■ **INSTRUCTIONS TO FOLLOW**
Leave out every picture, and retype exactly the lines from the line with "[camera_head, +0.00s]" through the line with "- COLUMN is", both ends included.

■ **GIVEN MATERIAL**
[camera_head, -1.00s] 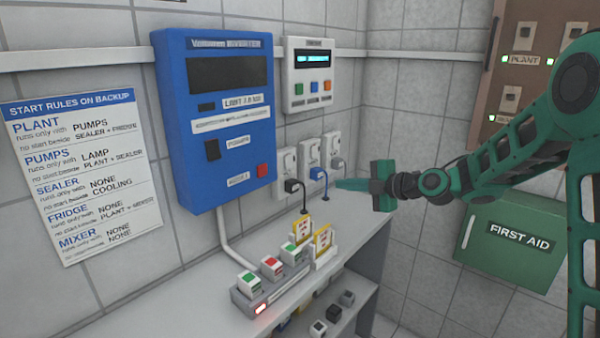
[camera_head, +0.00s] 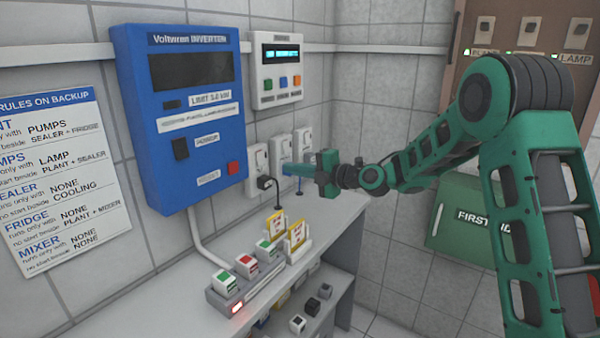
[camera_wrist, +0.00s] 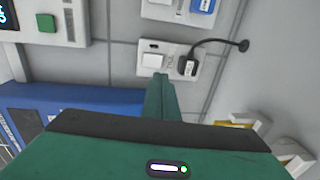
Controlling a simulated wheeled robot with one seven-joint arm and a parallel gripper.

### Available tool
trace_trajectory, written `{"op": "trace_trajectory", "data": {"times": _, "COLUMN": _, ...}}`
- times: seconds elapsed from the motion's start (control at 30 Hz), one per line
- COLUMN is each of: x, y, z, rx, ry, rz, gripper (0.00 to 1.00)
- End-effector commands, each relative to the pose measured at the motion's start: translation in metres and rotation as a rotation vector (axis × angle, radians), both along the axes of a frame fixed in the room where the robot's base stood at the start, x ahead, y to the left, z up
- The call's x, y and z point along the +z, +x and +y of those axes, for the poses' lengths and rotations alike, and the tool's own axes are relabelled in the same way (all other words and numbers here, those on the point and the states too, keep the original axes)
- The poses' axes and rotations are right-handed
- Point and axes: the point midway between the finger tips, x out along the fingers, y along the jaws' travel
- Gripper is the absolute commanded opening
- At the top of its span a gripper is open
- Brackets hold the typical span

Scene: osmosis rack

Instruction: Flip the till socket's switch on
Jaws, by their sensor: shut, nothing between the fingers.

■ **TASK RESULT**
[camera_head, +0.00s] 
[camera_wrist, +0.00s] 
Controlling a simulated wheeled robot with one seven-joint arm and a parallel gripper.

### Available tool
trace_trajectory, written `{"op": "trace_trajectory", "data": {"times": _, "COLUMN": _, ...}}`
- times: seconds elapsed from the motion's start (control at 30 Hz), one per line
- COLUMN is each of: x, y, z, rx, ry, rz, gripper (0.00 to 1.00)

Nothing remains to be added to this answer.